As a socialist feminist, I demand that my body should not be policed by the state, and I feel obliged to challenge successive governments that have allowed themselves to infringe my bodily autonomy. This includes holding the Labour party accountable for their U-turn, after an unacceptable history of voting down legislative attempts to mitigate abortion, and challenging Sinn Féin’s limited position in favour of abortion in cases of fatal foetal abnormalities.

 

The preservation of Ireland’s constitutional restrictions on abortion is one of the many unforgivable traits that this so-called “democracy” has to offer us. The Irish government, plagued by conservatism for countless years, has failed to accommodate for its imposition of austerity on working people, has been complicit in the housing crisis and its devastating death toll, has shoved the issue of the underfunded public health system under the rug, and has allowed our airports to be used as pit stops for US war planes. All of these issues need to be considered alongside the campaign for abortion rights. In showing solidarity to all who are oppressed, we are even stronger and more cohesive in the fight for economic and social equality. The movement to repeal the 8th can only benefit from understanding the wider struggles in our society, and this understanding can further inform the discussion around the issue in order to be as inclusive as possible.

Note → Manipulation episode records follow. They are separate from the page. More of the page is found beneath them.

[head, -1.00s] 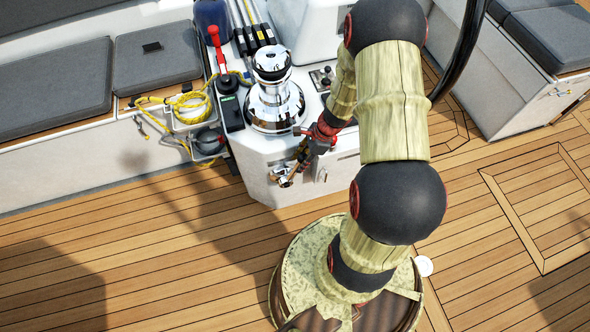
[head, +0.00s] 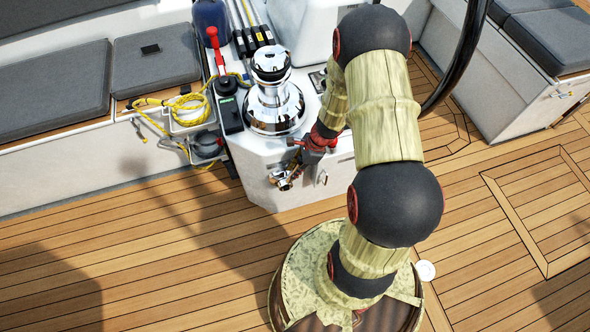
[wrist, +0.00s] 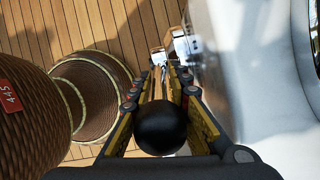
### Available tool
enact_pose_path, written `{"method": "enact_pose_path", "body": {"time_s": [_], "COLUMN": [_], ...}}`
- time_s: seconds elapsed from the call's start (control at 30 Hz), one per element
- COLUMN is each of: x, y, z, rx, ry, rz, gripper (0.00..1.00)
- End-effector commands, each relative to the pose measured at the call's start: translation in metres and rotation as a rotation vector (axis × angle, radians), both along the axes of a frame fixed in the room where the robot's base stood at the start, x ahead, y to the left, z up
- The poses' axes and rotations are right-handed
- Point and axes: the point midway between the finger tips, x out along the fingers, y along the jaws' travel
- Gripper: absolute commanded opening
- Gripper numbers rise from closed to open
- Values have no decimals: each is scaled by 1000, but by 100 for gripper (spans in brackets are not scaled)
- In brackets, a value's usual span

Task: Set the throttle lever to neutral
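The throttle lever's black ball knob (wrist: 160,128) is large and close in the wrist view. It lies between the two fingers of my gripper (wrist: 169,82), near the palm, and fills most of the width between them. I cannot tell whether the fingers press on it. The chrome lever base (wrist: 182,46) shows beyond the fingertips. In the head view this chrome base (head: 284,179) sits on the front face of the white console (head: 258,160). My gripper (head: 292,168) is right at it there. The knob and most of the lever are hidden in the head view.
A chrome winch (head: 273,95) stands on the console just above the lever. A red-handled lever (head: 212,38) and yellow rope (head: 188,103) are to its left. A black steering wheel rim (head: 455,65) is at the right. The wooden deck (head: 120,250) in front is clear.

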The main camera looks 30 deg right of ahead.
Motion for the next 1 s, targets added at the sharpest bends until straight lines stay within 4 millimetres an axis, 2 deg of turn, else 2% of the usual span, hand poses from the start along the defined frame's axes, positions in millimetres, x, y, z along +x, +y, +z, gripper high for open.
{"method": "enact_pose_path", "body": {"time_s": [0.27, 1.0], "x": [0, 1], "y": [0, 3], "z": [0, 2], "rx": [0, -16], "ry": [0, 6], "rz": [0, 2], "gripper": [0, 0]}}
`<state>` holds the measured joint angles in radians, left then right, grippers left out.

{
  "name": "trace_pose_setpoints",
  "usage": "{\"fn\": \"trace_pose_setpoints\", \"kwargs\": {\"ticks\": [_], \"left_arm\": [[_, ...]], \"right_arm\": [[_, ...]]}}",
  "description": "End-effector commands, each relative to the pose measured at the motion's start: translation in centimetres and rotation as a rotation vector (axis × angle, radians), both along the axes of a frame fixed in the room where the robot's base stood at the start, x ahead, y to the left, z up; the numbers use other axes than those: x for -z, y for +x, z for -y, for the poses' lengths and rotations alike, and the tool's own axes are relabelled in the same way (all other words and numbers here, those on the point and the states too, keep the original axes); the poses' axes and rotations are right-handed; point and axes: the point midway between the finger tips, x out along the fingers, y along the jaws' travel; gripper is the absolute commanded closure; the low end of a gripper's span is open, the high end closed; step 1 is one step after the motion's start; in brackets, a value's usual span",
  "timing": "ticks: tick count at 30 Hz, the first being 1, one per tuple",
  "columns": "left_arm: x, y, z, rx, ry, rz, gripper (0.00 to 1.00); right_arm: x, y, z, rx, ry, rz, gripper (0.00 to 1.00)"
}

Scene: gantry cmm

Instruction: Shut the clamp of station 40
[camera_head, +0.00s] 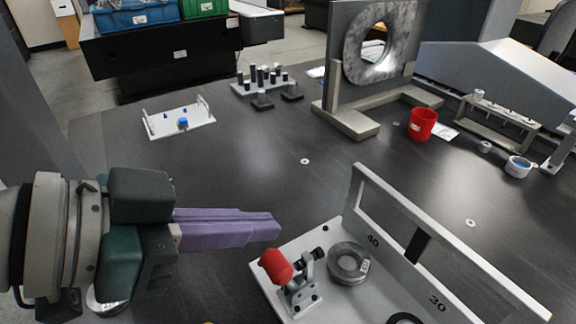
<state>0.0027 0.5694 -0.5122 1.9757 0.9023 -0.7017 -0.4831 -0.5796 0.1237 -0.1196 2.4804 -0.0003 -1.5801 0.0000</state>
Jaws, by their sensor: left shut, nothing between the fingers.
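The clamp of station 40 (300,292) stands at the left end of a light grey fixture tray (430,292) at the bottom right. Its red handle (275,265) sticks up and leans to the left. Its black-tipped arm (318,254) points toward a round grey metal part (348,262), and I cannot tell whether it touches it. The number 40 is on the back wall behind the part. My left gripper (272,230) comes in from the left, its purple fingers shut and empty. The fingertips show just above the red handle in the picture, apparently not touching it. My right gripper is not in view.
Station 30 with a dark ring (405,319) is further right on the tray. A red cup (422,124), a stand with a ring plate (380,45), a white tray (178,121) and a block of black pins (262,82) stand further back. The table's middle is clear.

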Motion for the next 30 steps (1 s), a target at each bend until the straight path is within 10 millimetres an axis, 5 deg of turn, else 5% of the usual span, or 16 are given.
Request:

We need to build a sustainable resistance from below to defeat conservatism both from outside and from within the campaign for abortion rights. Principled political opposition to reactionary discourse within feminist activism is absolutely essential if we want to thwart institutional misogyny. When we philosophise about single issues, I think we must always relate to them as components of structural habitats. Abstracting these issues from the failing system under which we live is a grave political mistake.